Разумеется, индийским слушателям Блэра были не очень интересны взгляды какого-то итальянского эмигранта. Цель состояла в другом — во-первых, «реабилитироваться» в глазах тех, кто считал, что Эрик «пошел на службу к империалистическим властям»; во-вторых, обратить внимание на Силоне и в целом на антитоталитарную художественную литературу.
После этого цензурное наблюдение за Блэром резко усилилось: запреты на его передачи накладывались один за другим, причем и из-за предлагаемой тематики, и в связи с политической ориентацией деятелей, которых он приглашал. Он, как мог, пытался отстаивать свою позицию, но почти во всех случаях оказывался бессильным перед бюрократами. Максимум, чего ему удавалось добиться, — выплаты гонораров экспертам, приглашенным им, но отвергнутым цензурой и начальством. Самого Блэра на радио не раз обвиняли в отсутствии должного уважения к руководству и пренебрежении «дисциплиной, соответствующей такой организации»{533}.
Его же больше всего раздражала не предварительная цензура — так или иначе можно было договориться. Много хуже была ситуация на записи передачи: присутствовавший на ней чиновник мог в любой момент отключить микрофон, если считал, что выступавший произносит что-то недозволенное. В этих случаях дискуссии оказывались бессмысленными, тем более что изменить ничего было нельзя — микрофон уже был выключен. Обо всём этом стало известно лишь позже, когда был опубликован сборник документов и материалов, посвященных работе Оруэлла на Би-би-си{534}.
Непосредственным начальником Эрика на радио был Зульфикар Бохари, с которым у него были в общем-то неплохие отношения, но на котором писатель обычно вымещал свое раздражение, считая, что тот должным образом не препятствует цензурным рогаткам. Когда с посвящением Бохари вышла книга Лайонела Филдена, одного из британских администраторов, работавших в Индии, называвшаяся «Разорение моего соседа» (1942){535}, в которой, несмотря на это, идеализировалось британское управление в колонии, Оруэлл в рецензии раскритиковал ее, тем самым уязвив своего к тому времени уже бывшего босса{536}.
Смысла в этой выходке было немного, поскольку уже в 1942 году непосредственным руководителем Блэра вместо Бохари стал Норман Коллинз, в прошлом один из ближайших помощников Голланца. Поначалу Блэр воспринял это назначение как хорошее предзнаменование — он надеялся, что Коллинз станет его союзником. Но случилось противоположное: стремясь выслужиться, новый начальник начал ставить ему палки в колеса, писать рапорты, которые иначе как доносами назвать трудно. В одном из них сообщалось, что подчиненный держит себя «слишком независимо для данной организации» и что он должен изменить манеру поведения{537}.

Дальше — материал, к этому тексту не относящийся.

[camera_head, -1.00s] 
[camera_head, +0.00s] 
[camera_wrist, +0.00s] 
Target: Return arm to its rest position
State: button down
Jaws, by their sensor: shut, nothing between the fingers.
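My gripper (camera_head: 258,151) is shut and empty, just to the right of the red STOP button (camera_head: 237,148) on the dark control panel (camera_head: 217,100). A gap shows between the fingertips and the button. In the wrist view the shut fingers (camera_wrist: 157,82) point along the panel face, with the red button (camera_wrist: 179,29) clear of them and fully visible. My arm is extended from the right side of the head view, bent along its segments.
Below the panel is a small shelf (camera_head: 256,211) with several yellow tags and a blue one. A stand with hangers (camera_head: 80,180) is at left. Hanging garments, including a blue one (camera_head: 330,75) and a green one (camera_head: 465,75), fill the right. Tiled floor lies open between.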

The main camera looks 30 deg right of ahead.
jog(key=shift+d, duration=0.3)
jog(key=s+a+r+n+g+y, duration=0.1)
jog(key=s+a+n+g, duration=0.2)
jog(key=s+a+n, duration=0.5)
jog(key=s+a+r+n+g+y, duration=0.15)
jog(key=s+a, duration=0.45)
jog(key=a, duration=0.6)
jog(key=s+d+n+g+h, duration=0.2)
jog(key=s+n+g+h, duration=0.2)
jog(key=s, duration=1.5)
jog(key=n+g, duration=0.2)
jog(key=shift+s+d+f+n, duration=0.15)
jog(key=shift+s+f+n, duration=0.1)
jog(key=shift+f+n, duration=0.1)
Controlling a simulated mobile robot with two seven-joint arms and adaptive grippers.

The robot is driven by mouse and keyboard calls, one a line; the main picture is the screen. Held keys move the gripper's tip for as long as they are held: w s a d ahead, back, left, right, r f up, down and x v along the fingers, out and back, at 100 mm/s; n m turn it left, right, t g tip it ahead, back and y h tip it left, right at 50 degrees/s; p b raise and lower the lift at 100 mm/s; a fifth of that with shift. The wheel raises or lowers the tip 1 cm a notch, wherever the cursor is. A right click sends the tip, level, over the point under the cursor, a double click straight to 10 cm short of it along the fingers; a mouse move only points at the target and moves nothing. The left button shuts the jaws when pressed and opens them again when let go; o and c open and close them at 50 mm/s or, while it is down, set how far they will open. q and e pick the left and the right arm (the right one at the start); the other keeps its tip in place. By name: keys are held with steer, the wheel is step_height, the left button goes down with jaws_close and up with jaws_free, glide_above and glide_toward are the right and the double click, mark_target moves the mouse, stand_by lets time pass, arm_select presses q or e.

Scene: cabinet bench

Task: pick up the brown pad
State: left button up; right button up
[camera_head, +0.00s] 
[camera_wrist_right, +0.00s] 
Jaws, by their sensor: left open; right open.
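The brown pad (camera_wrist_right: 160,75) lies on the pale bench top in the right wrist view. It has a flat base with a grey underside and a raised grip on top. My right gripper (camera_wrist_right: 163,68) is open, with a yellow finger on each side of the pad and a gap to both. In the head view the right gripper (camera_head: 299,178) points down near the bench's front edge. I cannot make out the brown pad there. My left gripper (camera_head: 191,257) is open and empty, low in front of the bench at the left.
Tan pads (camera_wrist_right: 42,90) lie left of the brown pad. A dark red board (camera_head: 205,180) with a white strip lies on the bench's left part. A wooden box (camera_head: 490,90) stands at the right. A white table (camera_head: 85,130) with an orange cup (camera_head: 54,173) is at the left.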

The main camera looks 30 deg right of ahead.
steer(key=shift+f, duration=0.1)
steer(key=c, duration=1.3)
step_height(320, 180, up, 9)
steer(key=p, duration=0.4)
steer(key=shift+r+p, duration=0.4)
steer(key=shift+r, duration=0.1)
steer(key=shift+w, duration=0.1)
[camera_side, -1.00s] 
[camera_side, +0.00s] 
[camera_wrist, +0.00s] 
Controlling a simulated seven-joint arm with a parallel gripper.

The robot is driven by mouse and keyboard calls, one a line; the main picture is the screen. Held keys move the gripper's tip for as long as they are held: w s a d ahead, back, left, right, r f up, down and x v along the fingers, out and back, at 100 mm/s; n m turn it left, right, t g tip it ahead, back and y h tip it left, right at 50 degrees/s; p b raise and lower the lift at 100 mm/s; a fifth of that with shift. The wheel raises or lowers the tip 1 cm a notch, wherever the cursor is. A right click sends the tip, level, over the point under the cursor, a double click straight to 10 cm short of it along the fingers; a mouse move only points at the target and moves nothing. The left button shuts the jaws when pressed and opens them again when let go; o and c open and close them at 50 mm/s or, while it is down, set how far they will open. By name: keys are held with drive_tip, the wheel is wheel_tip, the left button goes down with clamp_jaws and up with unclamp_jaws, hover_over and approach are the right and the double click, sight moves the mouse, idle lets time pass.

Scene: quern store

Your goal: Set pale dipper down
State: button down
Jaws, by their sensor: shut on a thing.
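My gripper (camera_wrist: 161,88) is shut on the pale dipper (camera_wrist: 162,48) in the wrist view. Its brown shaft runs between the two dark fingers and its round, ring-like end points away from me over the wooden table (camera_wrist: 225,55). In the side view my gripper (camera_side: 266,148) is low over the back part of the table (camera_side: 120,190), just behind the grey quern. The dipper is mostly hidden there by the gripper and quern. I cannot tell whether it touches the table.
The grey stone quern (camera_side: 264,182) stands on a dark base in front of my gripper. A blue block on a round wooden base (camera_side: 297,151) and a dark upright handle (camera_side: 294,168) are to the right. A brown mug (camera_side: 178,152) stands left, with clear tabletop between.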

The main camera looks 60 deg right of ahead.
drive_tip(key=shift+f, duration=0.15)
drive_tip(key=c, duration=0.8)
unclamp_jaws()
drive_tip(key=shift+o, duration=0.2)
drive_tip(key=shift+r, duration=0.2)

Блэр обладал большей свободой, чем другие сотрудники Би-би-си{538}. Но это была не та свобода, на которую рассчитывал писатель, стремившийся внести свой вклад в военные усилия страны, но непрерывно натыкавшийся на бюрократические препятствия. Он старался держать себя в руках, не срывать свое раздражение на единственном человеке, который от него зависел, — своем секретаре. Занявшая эту должность в последние месяцы работы Блэра на Би-би-си Элизабет Найт рассказывала, что он вел себя спокойно, был очень организованным, никогда не оказывал на нее давления, не давал заданий, которые надо было «сделать вчера»; что они выработали определенный ритм диктовки и печатания на машинке, так что работа шла быстро, но не изнурительно. Особенно важно было, что Блэру не было нужды указывать знаки препинания: он диктовал так выразительно, что пунктуация слышалась сама собой{539}.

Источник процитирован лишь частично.